Women in CHamoru Society
Women in CHamoru Society
Who in your life do you consider an important role model? Think about that for a moment. What characteristics or qualities do they hold that cause you to consider them as such? You may have thought of common qualities such as regard for respect, ability to lead, and willingness to cooperate: all of which are found in many CHamoru women today. The month of March is doubly celebrated as CHamoru Month and Women’s History Month, which means it’s a great time to learn about the history of powerful CHamoru women.
From the old legend of CHamoru women sacrificing their hair to save the island of Guam to our present-day society where CHamoru women are rising in political empowerment, there is no doubt that women have represented an undeniable foundation when it came to structures such as family, education, and creativity.
Ask any CHamoru, “who runs the household?” Their answer will most likely be, “my mother.” This customary response can be attributed to the fact that the matriarch is often revered as head-of-household. In Ancient CHamoru society, women were distinguished in that they held the authority of decision-making regarding matters such as finances, child-rearing, and cultivation of land resources. Additionally, the society was matrilineal which means lineage was traced through the mother’s family clans. This was important to note as land was passed through the generation of the mother’s side. It was important to know who your mama was!

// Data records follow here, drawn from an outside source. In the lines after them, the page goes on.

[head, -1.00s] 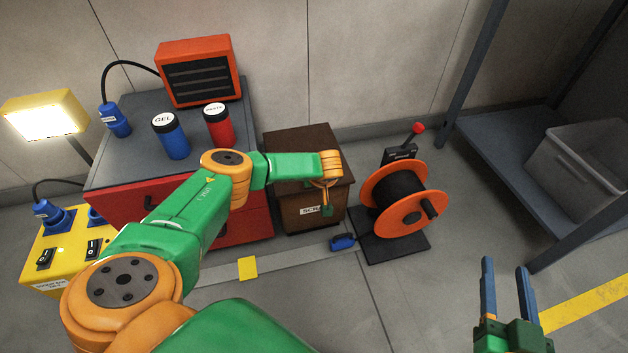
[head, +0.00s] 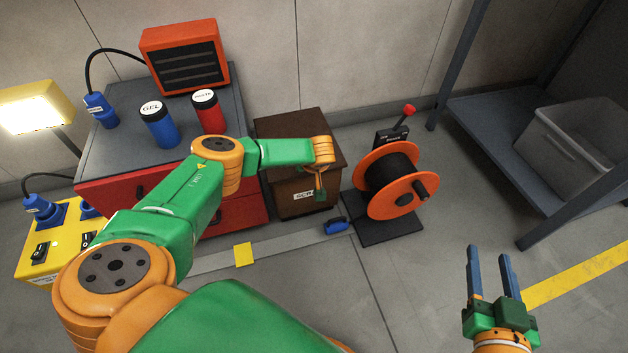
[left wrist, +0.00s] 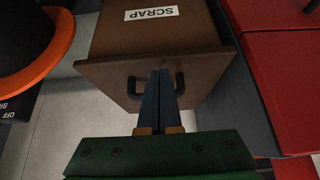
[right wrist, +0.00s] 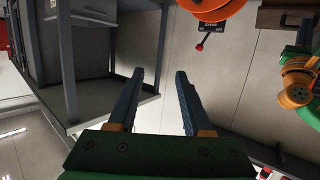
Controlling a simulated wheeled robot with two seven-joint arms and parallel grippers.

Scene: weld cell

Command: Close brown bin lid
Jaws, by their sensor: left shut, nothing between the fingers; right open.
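The brown bin (head: 296,200) with a SCRAP label stands on the floor between the red cabinet and the cable reel. Its lid (head: 290,126) lies across the top in the head view; my arm hides part of it, and I cannot tell whether a small gap remains. In the left wrist view the lid (left wrist: 112,84) shows a dark handle (left wrist: 179,84). My left gripper (head: 320,196) is shut and empty at the bin's front, its fingertips over the handle area; contact is unclear. My right gripper (head: 489,250) is open and empty, far right of the bin.
The red cabinet (head: 122,196) stands close left of the bin. The orange reel (head: 372,205) stands close right, with a blue object (head: 336,225) on the floor before it. A grey shelf (head: 490,122) holds a grey crate (head: 562,145). Floor between reel and right gripper is clear.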

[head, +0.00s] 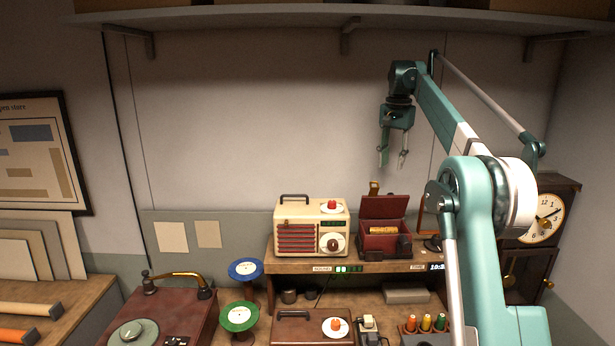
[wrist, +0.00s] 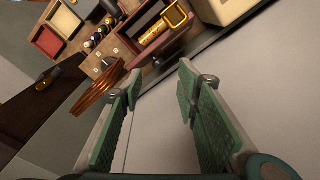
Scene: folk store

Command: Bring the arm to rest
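My teal arm rises at the right of the head view, its forearm reaching up and left. My gripper (head: 393,160) hangs from its end, pointing down, high above the shelf and in front of the bare wall. The two fingers are apart with nothing between them. In the wrist view the green-padded fingers of my gripper (wrist: 160,95) also stand apart and empty, with pale wall showing between them. The gripper touches nothing that I can see.
A cream radio (head: 297,242) and an open red box (head: 383,240) stand on the wooden shelf below. A clock (head: 545,215) stands at the right behind my arm. An overhead shelf (head: 300,18) runs along the top. The space around the gripper is clear.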

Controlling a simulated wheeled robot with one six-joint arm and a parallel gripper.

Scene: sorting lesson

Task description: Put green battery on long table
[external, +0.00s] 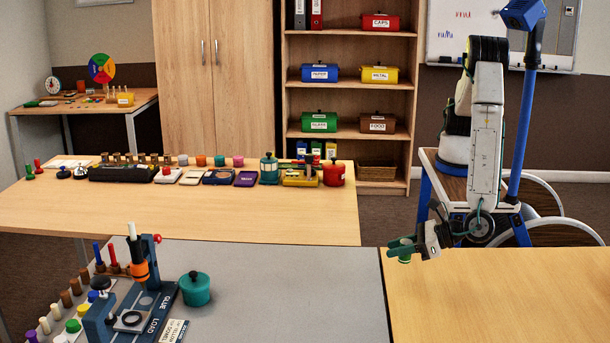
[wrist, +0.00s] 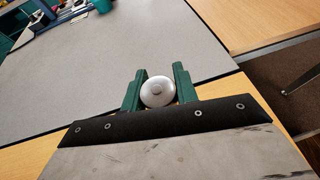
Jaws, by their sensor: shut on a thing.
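My gripper (external: 404,248) is shut on a green battery (external: 405,259), at the boundary between the grey surface and the bare wood of the front table in the external view. In the wrist view the green fingers of my gripper (wrist: 159,76) stand either side of the battery's round, pale metal end (wrist: 157,91); its green side is hidden there. I cannot tell how far the battery is above the table. A long wooden table (external: 150,219) stands behind and left of the front table, with a row of items along its back edge and bare wood in front.
The front table has a grey surface (external: 290,290) and bare wood (external: 500,295) on its right. A press-like device (external: 130,310), a teal pot (external: 195,289) and several coloured pegs stand on its left. A shelf (external: 345,90) and cabinet stand behind.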

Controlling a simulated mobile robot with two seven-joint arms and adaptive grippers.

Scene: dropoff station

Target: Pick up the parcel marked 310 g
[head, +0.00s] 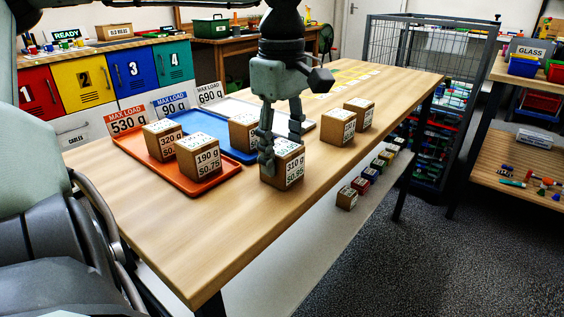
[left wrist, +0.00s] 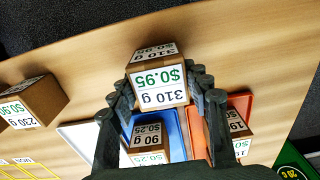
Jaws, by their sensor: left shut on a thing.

The earliest example of a CHamoru role model is Fu’una in the CHamoru legend, Puntan yan Fu’una. Fu’una held the role of creator, where she carefully and creatively constructed the world using the resources of her brother’s body. This legend speaks volumes of CHamoru women’s resourcefulness, creativity, and orderliness.
With the arrival of the Spaniards, CHamoru women were especially key in keeping the culture and tradition alive in the minds and hearts of famagu’on (children). Despite the hardships they faced, CHamoru women courageously carried on the legacy of what it means to be CHamoru which can be seen in the traditions and concepts still prevalent in CHamoru culture today.
Rise of a Maga’haga
Today, young girls and women in CHamoru culture can live by the phrase “the future is famalao’an (women).”

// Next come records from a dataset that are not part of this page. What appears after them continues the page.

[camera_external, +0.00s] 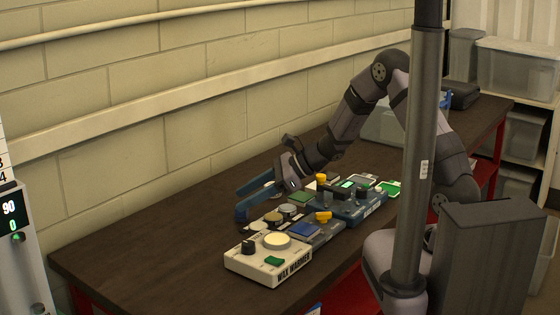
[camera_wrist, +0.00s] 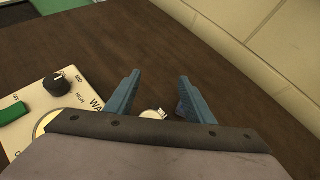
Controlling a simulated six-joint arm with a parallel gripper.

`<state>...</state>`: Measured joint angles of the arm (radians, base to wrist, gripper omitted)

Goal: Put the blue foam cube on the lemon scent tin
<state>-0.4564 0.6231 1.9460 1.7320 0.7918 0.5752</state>
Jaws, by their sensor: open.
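My gripper (camera_external: 240,202) is open above the left part of the dark table, with its two blue fingers apart. In the wrist view its fingers (camera_wrist: 158,84) have nothing held between their tips. A small bluish-purple piece (camera_wrist: 180,109) shows beside the right finger, mostly hidden; I cannot tell if it is the blue foam cube. Several round tins stand in a row beside the fingers, including a gold-brown one (camera_external: 273,217) and a grey one (camera_external: 288,208). A pale round top (camera_wrist: 152,114) shows between the finger bases. I cannot read which tin is lemon.
A white wax warmer (camera_external: 268,266) with a knob and green switch stands at the front. A blue-topped unit (camera_external: 305,231) and a larger blue device (camera_external: 360,208) sit behind it. The brick wall runs close along the back. Bare table (camera_external: 150,250) lies to the left.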

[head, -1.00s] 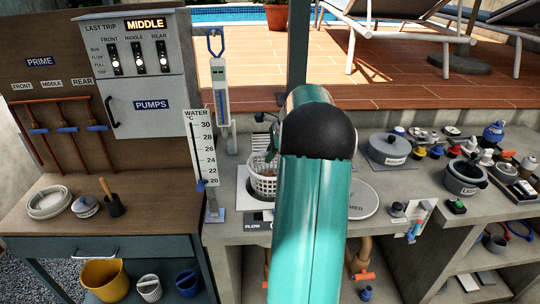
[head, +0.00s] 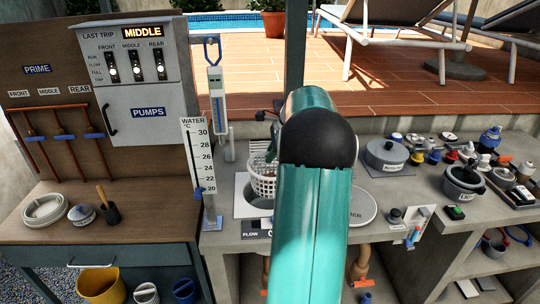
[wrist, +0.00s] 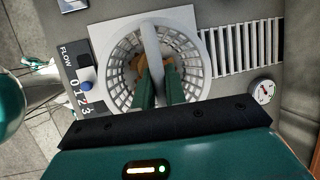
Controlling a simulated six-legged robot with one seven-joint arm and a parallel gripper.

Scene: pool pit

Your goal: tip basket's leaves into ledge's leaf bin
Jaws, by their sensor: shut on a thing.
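The white slatted basket (head: 262,183) is above the pale square plate of the skimmer opening (head: 242,206) on the ledge, partly hidden by my arm. In the wrist view, my gripper (wrist: 160,92) is shut on the handle of the basket (wrist: 118,62), which crosses the basket's middle. Brown leaves (wrist: 147,68) show inside, around my fingers. The basket looks roughly upright. I cannot make out a leaf bin; my arm hides part of the ledge.
A water thermometer board (head: 197,160) stands just left of the basket. A FLOW counter (wrist: 77,90) and a slotted grate (wrist: 240,47) flank the basket in the wrist view. Lidded pots (head: 388,155) and small fittings crowd the ledge at right.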

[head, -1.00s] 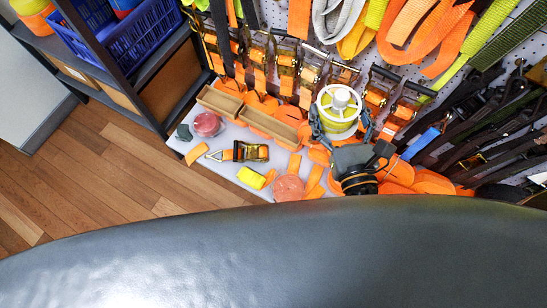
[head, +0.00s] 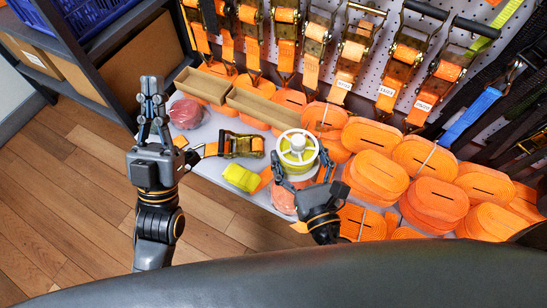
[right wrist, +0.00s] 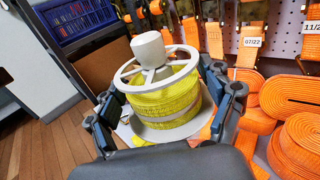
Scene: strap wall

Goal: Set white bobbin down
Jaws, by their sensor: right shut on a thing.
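The white bobbin (head: 297,147), wound with yellow strap, is upright over the pale bench top in the head view. My right gripper (head: 300,168) is shut on it, one finger on each side. In the right wrist view the bobbin (right wrist: 160,90) shows its white knob, spoked top ring and lower flange between the fingers. Whether its underside touches the bench is hidden. My left gripper (head: 152,95) is apart from it, at the left over the floor in the picture, fingers pointing up and close together. I see nothing between them; their exact opening is unclear.
Orange strap rolls (head: 370,175) crowd the bench right of the bobbin. A ratchet buckle (head: 240,145), yellow piece (head: 241,178), red round thing (head: 186,113) and shallow wooden trays (head: 262,108) lie left of it. Ratchets hang on the pegboard (head: 340,60) behind.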

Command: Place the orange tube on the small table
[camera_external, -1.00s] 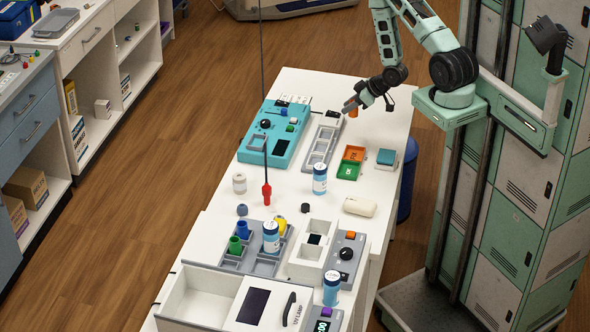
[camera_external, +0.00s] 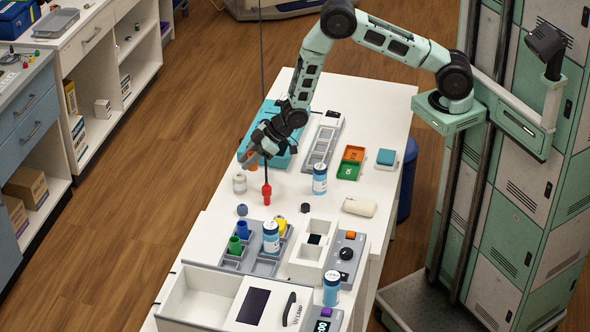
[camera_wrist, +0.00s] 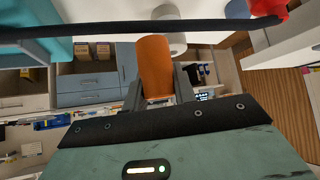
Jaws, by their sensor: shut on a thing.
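The orange tube (camera_wrist: 154,66) is held between the fingers of my gripper (camera_wrist: 158,88) in the wrist view. In the external view, my gripper (camera_external: 252,158) is over the far-left part of the white table, near the teal device, and a bit of the orange tube (camera_external: 253,161) shows at its fingertips. I cannot tell which surface the task calls the small table. A white counter with drawers (camera_external: 98,25) stands across the floor at the left.
The teal device (camera_external: 284,158) is partly hidden behind my gripper. A red plug (camera_external: 266,196) hangs on a dark cable close to my gripper. A white jar (camera_external: 239,183) and blue-white bottle (camera_external: 320,180) stand nearby. Wooden floor (camera_external: 190,100) lies open left of the table.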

In 2003, Madeleine Z. Bordallo was selected as the first female delegate to the US congress. In 2008, the first female legislative speaker was Judith T. Won Pat. In 2018, Guam made history by electing the first maga’håga, Lou Leon Guerrero. Currently, all three branches of Guam’s government have women in power.

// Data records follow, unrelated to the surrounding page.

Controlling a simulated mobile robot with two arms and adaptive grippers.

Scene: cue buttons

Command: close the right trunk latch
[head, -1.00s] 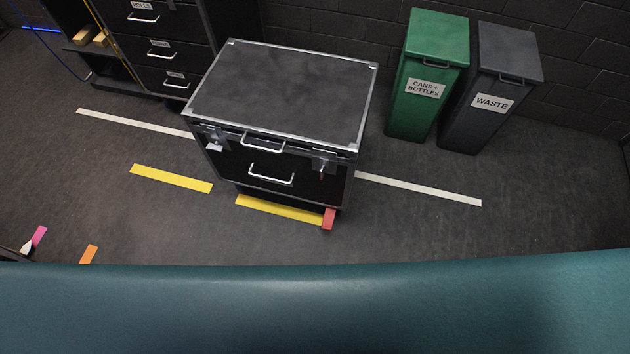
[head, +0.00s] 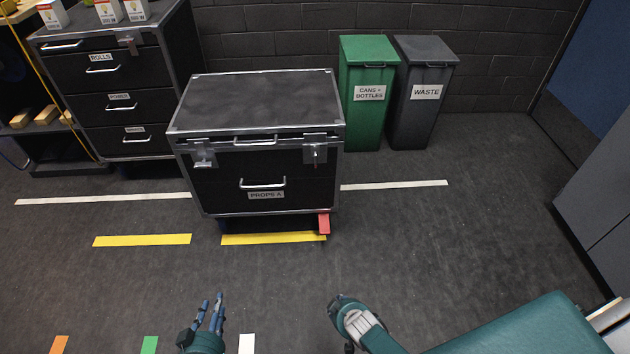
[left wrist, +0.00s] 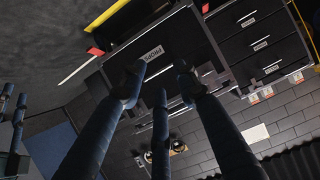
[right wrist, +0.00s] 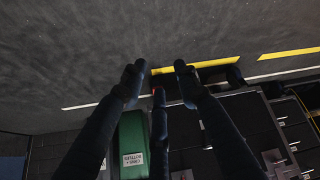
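The black trunk (head: 262,190) with silver edges and a "PROPS A" label stands in the middle of the head view, its lid down. The right trunk latch (head: 315,153) is a small metal plate at its upper front right; I cannot tell its exact position. A similar left latch (head: 204,155) sits at the upper front left. My left gripper (head: 212,304) is in front of the trunk, well short of it; its fingers are apart and empty in the left wrist view (left wrist: 160,75). My right gripper (head: 340,303) is also short of the trunk, its fingers spread and empty in the right wrist view (right wrist: 157,75).
A red block (head: 324,223) is at the trunk's lower right corner, near a yellow floor strip (head: 273,239). A green bin (head: 368,120) and a grey bin (head: 420,120) stand behind right. A drawer cabinet (head: 115,90) is at left. The floor before the trunk is clear.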

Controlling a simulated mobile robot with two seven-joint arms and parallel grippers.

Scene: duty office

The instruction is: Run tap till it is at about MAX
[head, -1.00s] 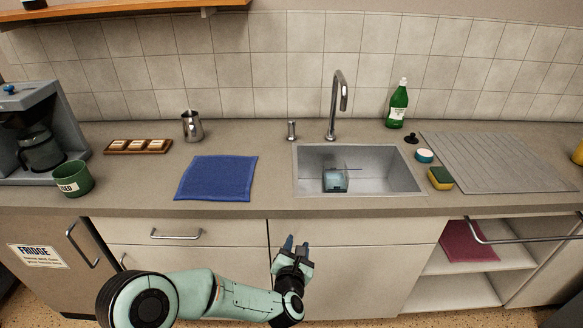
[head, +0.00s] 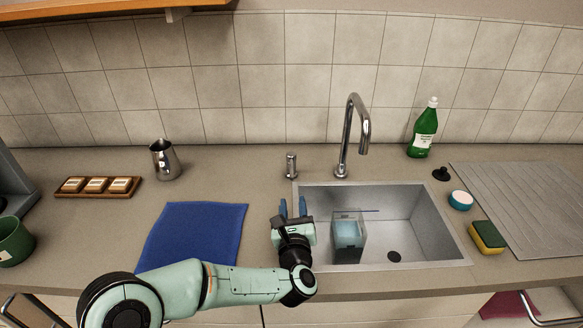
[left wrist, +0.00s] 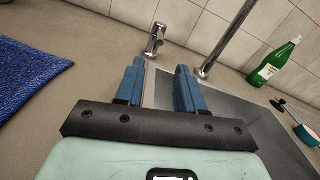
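The tap's curved spout (head: 352,130) stands behind the sink (head: 425,210), and its short lever post (head: 291,166) is to the left. No water stream shows. A clear container (head: 348,238) stands in the sink's left part; it looks pale blue inside, but no level or MAX mark is readable. My left gripper (head: 293,207) is above the counter at the sink's left edge, in front of the lever post and apart from it. In the left wrist view its blue fingers (left wrist: 160,68) are spread and empty, with the lever post (left wrist: 155,40) beyond them. My right gripper is out of view.
A blue cloth (head: 195,236) lies left of the gripper. A metal jug (head: 164,160) and a wooden tray (head: 98,187) are behind it. Right of the sink are a green bottle (head: 423,130), a sponge (head: 487,237) and a drainboard (head: 530,205).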

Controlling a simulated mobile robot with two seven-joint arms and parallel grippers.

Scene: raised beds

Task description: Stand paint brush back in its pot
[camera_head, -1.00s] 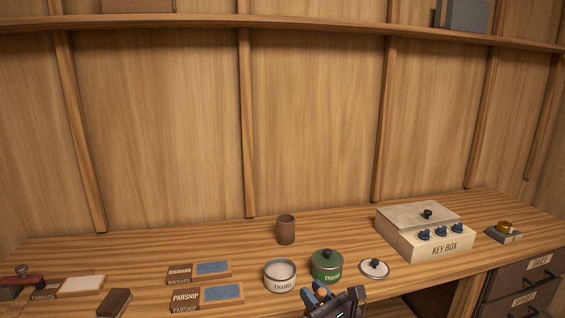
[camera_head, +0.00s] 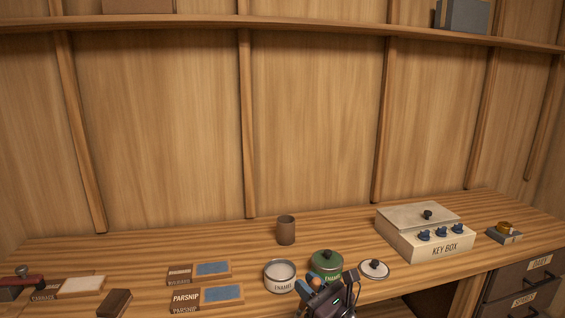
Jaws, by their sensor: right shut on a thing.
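A brown cylindrical pot (camera_head: 286,230) stands upright and open on the bench, behind the enamel tins. My right gripper (camera_head: 326,292) is at the front edge of the bench, just in front of the green enamel tin. It is shut on something small with a blue part and an orange-brown rounded end (camera_head: 314,281), which may be the paint brush. The gripper hides most of it. The pot is farther back and to the left, apart from the gripper. My left gripper is not in view.
A loose lid (camera_head: 374,269) lies to the right, before the key box (camera_head: 426,234). Seed boards (camera_head: 207,297) lie left. Bench around the pot is clear.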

Guam has also seen a rise in businesses run by females as the economic structure shifts. Businesses such as Fundforte, Vidalocalguam, Threads, and more represent just a small handful of what CHamoru women are capable of. CHamoru women are also making moves to create opportunities to build up future generations. Groups like the Guam Women’s Club and nonprofit organizations such as Island Girl Power and Breaking Wave Theatre Company are run by women who are in the business of creating a brighter future, not just for famalao’an, but for all famagu’on of Guam.